Com as inevitáveis comparações da série com os filmes da saga, ainda antes de ser lançada, é de se esperar que a produção mantenha os altos níveis da franquia. E, mesmo com um orçamento menor, o CGI de The Mandalorian não fica para trás: os efeitos especiais, assim como a fotografia, são de tirar o fôlego. Mas a trilha sonora que os acompanha é o mais impressionante, o músico Ludwig Goransson (Pantera Negra) conseguiu criar instrumentais deslumbrantes, que embalam as caóticas batalhas e os momentos acolhedores, e deram uma identidade própria à produção. Não tem como escutar aquele indescritível som da abertura e não associar à série.
Usando desses artifícios e de seu elenco versátil, a temporada culmina em uma tensa e emocionante season finale, em que Mando assume os cuidados de treinar e proteger a Criança, como a doutrina manda. E, com a volta de Moff Gideon, somos deixados com um gancho ideal para a continuação, que já foi anunciada para 30 de outubro no Disney+.
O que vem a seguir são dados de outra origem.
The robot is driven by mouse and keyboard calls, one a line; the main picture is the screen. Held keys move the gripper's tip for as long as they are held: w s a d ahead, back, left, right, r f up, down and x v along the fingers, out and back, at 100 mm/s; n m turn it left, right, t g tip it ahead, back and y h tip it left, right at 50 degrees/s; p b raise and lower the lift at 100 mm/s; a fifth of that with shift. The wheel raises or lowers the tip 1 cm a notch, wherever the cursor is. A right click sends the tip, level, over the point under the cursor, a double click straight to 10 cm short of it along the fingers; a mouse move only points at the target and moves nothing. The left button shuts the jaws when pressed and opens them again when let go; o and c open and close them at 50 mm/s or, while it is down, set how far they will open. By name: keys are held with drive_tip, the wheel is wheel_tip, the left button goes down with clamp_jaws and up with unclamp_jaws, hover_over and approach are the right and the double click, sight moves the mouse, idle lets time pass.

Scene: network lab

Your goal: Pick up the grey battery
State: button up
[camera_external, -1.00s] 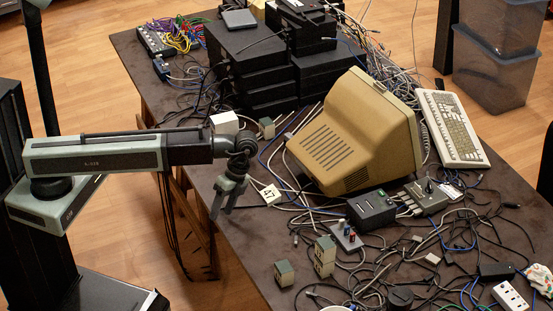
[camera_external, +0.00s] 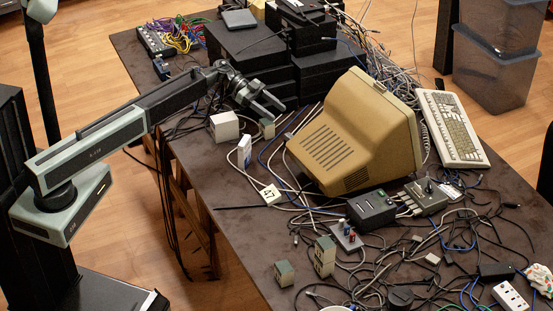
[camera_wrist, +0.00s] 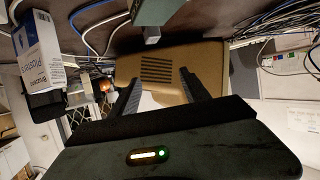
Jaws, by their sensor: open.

Mesmo com a pressão de ser a primeira série live action do universo Star Wars e carro-chefe do novo serviço de streaming da Disney, o Disney+, The Mandalorian triunfa. Não é à toa que a produção foi indicada ao Emmy 2020 em 15 categorias, como Melhor Figurino de Fantasia/Sci-fi, Dublagem (com Taika Waititi, que dá voz ao droide IG-11) e Melhor Cinematografia Para um Seriado de Câmera Individual, pelo episódio The Reckoning. Estas e outras classificações técnicas terão seu resultado revelado em datas diferentes, durante a semana que culminará no evento principal.
Entre as muitas nomeações, a série também foi indicada à categoria Melhor Série de Drama, considerada uma das principais, e compete com veteranas como The Handmaid´s Tale, Better Call Saul e The Crown. Apesar do universo Star Wars não ter um longo histórico em categorias que não técnicas, que foram a maioria das indicações desse ano, a produção certamente veio para mudar a percepção da franquia nas premiações.
A competição é acirrada, mas que a sorte esteja com The Mandalorian no Emmy 2020.